After spending decades in Europe as a petroleum engineer for a Houston-based oil company, he returned home with an idea he wanted to share with family members for the family farm north of Alliance in the state’s panhandle.
It was 1987. One of his relatives is nephew Dan Reinders of Huron, who at the time was a graduate student in Omaha.
“He thought Stonehenge, was really cool,” the younger Reinders said. “The history, the art, the mystique of it and the engineering side of it.”
Here was the plan: Let’s get everyone together and build our own version of Stonehenge, but with cars rather than stones.
“So the message went out, we’re going to do a family reunion, here’s what we’re doing, everybody get a car and drive it in,” Dan Reinders said.
He drove a 1962 Cadillac DeVille that his dad found in Grand Island. It took two tanks of gas to make the trip to Alliance. He also needed to add three quarts of oil along the way. But then his dad only paid $200 for the car.
And so the Reinders clan gathered at the farm about three miles north of Alliance and created: Carhenge.
Did people think they were crazy?
“Absolutely,” Reinders said. “Absolutely. Oh, there were a lot of naysayers in the community.”
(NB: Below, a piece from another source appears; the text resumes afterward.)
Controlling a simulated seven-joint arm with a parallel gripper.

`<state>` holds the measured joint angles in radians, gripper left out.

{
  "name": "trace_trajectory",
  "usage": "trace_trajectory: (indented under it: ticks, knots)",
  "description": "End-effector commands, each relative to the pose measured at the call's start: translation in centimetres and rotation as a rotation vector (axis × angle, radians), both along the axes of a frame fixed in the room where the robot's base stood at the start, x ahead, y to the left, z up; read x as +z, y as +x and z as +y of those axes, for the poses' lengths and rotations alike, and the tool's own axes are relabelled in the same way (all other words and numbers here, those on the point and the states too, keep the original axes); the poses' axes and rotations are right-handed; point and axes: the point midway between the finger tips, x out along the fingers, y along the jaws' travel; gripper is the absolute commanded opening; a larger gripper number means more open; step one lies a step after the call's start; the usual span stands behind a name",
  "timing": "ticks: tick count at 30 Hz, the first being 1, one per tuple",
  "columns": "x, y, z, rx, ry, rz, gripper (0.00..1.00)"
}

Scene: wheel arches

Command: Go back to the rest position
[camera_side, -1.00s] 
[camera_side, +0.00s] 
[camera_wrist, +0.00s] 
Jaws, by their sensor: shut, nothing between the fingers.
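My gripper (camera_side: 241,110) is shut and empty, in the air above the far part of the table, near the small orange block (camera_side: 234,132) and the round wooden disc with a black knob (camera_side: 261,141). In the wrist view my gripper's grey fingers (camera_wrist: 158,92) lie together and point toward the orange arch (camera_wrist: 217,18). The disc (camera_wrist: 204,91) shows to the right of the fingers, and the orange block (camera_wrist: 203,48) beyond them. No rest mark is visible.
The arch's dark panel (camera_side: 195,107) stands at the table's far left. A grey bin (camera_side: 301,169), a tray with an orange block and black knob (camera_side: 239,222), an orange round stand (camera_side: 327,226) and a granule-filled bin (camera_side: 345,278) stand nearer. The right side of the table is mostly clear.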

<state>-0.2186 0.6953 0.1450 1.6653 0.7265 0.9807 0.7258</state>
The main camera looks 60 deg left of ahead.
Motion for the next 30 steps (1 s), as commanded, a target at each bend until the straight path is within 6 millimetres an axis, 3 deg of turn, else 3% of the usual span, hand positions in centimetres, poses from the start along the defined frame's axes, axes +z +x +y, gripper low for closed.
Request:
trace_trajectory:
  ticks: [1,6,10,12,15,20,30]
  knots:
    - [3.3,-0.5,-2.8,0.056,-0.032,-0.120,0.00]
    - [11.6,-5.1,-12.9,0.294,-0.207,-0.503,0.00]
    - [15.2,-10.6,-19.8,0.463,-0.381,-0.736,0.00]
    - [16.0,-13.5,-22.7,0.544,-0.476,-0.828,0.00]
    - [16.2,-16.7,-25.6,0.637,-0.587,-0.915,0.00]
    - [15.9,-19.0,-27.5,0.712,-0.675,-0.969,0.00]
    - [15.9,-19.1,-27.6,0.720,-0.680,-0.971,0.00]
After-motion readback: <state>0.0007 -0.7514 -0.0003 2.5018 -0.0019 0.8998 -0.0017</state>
For 30 years, Jim Reinders’ Stonehenge replica – a memorial to his father – has had its detractors. But it has also had something else: Thousands and thousands of the curious, coming to see what 39 automobiles, covered in gray spray paint, arranged in a circle 95 feet in diameter, looks like.
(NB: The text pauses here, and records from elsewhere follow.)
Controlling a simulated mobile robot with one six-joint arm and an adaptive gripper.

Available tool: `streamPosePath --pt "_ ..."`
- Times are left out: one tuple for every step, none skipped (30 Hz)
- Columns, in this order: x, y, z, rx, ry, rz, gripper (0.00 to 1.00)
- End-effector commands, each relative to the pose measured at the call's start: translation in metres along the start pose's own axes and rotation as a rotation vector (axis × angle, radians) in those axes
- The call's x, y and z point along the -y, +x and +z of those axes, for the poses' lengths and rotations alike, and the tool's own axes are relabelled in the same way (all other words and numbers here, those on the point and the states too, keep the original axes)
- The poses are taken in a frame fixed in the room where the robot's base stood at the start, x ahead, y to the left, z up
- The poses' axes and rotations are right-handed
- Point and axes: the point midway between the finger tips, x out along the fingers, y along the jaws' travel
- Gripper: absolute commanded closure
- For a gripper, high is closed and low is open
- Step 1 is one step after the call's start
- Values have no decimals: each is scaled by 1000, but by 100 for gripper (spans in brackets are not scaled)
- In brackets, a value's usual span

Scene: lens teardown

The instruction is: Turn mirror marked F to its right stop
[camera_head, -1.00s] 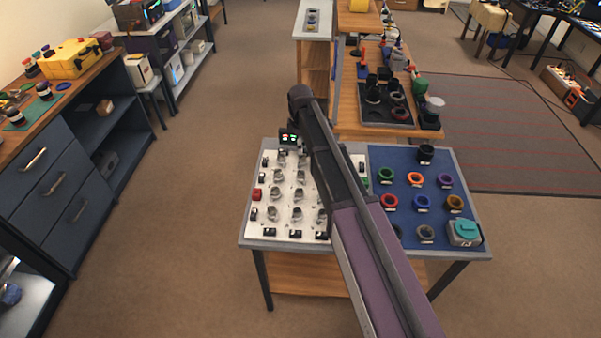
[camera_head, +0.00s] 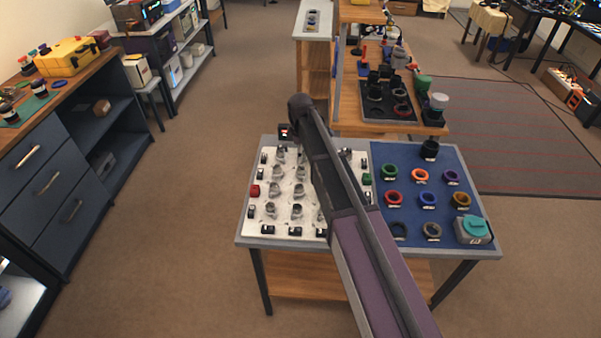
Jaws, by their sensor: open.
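A white board (camera_head: 259,222) on the left half of the table holds several small grey round mounts (camera_head: 298,190) in rows. They look like the mirrors, but their letters are too small to read, so I cannot tell which is F. My dark and purple arm (camera_head: 335,180) reaches over the board and hides part of its right side. My gripper does not show; it seems hidden behind the arm. A small dark box (camera_head: 285,131) with a red-lit display stands at the board's back edge.
A blue mat (camera_head: 408,180) on the right half carries several coloured rings, a black cylinder (camera_head: 429,149) and a teal-topped box (camera_head: 473,229). A wooden bench (camera_head: 390,128) stands close behind. Floor is free at left.

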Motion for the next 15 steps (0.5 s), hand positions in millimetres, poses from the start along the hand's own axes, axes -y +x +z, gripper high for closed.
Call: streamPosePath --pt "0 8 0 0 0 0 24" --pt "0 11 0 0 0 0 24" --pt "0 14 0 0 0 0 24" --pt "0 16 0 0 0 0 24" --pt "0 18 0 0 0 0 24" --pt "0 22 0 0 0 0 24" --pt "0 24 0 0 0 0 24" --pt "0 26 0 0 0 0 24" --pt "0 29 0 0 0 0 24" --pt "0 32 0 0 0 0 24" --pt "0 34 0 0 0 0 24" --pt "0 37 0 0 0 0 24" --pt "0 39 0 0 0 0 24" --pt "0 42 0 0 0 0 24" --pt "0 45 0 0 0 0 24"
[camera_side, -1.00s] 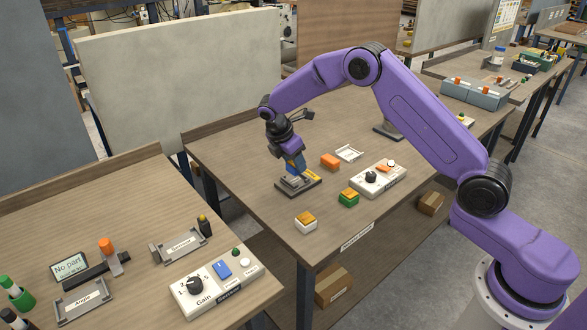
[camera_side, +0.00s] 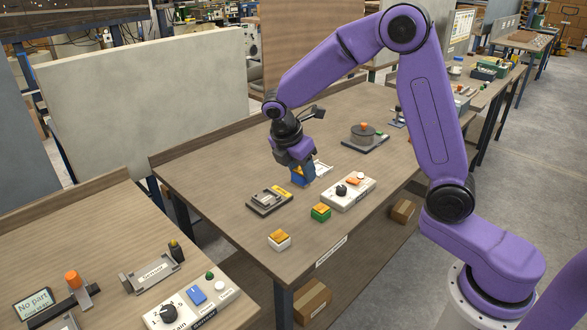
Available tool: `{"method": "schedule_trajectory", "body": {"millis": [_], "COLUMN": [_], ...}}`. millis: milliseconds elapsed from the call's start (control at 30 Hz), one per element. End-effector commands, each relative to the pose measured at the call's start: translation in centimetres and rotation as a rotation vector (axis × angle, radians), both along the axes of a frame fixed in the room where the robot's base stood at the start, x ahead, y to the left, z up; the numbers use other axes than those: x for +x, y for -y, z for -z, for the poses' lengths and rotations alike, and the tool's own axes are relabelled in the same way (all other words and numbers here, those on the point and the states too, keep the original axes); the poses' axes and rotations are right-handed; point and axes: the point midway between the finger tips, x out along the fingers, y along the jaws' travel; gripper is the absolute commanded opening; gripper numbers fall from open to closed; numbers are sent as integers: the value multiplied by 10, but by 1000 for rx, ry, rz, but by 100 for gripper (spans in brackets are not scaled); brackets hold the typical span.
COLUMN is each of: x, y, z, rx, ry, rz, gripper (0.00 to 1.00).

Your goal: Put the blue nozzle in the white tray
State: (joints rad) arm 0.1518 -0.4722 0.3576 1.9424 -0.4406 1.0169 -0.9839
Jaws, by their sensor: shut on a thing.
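The blue nozzle (camera_side: 303,177) is between the fingers of my gripper (camera_side: 300,166), which is shut on it. It hangs near the middle of the table, in front of the white tray. The white tray (camera_side: 323,168) lies on the table just behind and to the right; my gripper and the nozzle hide part of it. I cannot tell whether the nozzle touches anything below. A bit of orange shows beside the nozzle; most of that thing is hidden.
A grey fixture with a yellow part (camera_side: 270,200) sits to the front left. A white control box with a black knob (camera_side: 348,193) stands to the right. A round grey device (camera_side: 364,135) stands behind.

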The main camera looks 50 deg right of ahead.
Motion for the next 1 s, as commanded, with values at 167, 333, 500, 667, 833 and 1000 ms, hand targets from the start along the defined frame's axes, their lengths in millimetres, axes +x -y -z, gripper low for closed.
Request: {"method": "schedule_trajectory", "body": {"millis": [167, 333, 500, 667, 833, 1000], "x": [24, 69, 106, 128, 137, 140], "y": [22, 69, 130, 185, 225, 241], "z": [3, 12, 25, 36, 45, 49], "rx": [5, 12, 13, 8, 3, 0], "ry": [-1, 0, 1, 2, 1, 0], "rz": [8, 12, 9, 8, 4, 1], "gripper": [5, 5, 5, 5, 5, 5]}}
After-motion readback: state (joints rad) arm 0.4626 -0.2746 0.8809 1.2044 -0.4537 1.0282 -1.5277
A visitor center was built in 2006, and the 10-acre site also includes other artworks created from cars.
Alliance and Carhenge are taking on even more significance this weekend because they are in the center of the path of Monday’s total solar eclipse.
The community of about 8,500 people will host a crowd that will include Nebraska Gov. Pete Ricketts. Visitors, from a number of states and foreign countries, will watch a 30-team softball tournament, concerts and a Native American powwow.
And on hand will be members of the Reinders family – who created all of this – including Dan and his uncle, Jim, now in his 90s.
The prehistoric site of Stonehenge in England was built of giant rocks that had been dragged from quarries. While there are many theories, archaeologists think it was built to mark celestial events, such as the solstice.
“There’s a whole lot that’s unknown about it,” Reinders said.
That 1962 Cadillac that he drove to Alliance is the heelstone of the sculpture. The replica was placed like its original at Stonehenge, tipped over and not upright, having become a victim of wind or erosion, or whatever.

“He used cars because he wanted it to be more Americana,” Reinders said of his uncle’s concept. “We all love our automobiles and so that’s what he did.”
Back in Omaha after that reunion in Alliance earlier in the summer of 1987, Reinders was working a part-time job at a large law firm when he was asked one day to drive to the airport to pick up some attorneys in town for a deposition.
On the way back to the office downtown, he asked them where they were from.
“Alliance,” they said.
Oh boy.
The young Reinders had heard the comments, on both sides of the spectrum.
“Some loved it and, probably initially, more hated it, but it was a mix,” he said.
So, why not find out what these guys thought?
But he deliberately played it cool, even mispronouncing the name of the sculpture.
“I said, ‘isn’t that where they did that Carhedge thing?’” he said.
Carhedge.
Quick thinking.
“The attorney on the right, who was behind me, he just came unglued,” Reinders said.
“That blankity-blank,” the attorney said. “Building a junk yard in my back yard. I’ve got to drive by that blankity-blank every day on my way to work.”
“He hated it,” Reinders laughed. “I didn’t tell him my name. I didn’t turn around and say, ‘I’m Dan Reinders.’”
A documentary filmed a dozen years ago asked the question: Is Carhenge the work of a genius, or is it junk?
Whatever one cares to call it, Carhenge will attract throngs of eclipse watchers from far and wide in a few days.
“It’s gotten to be so much more than he ever planned,” Reinders said of his uncle. “He kind of did it because he had too much time and too much money, so he said, ‘let’s have some fun,’ and that’s what it became.”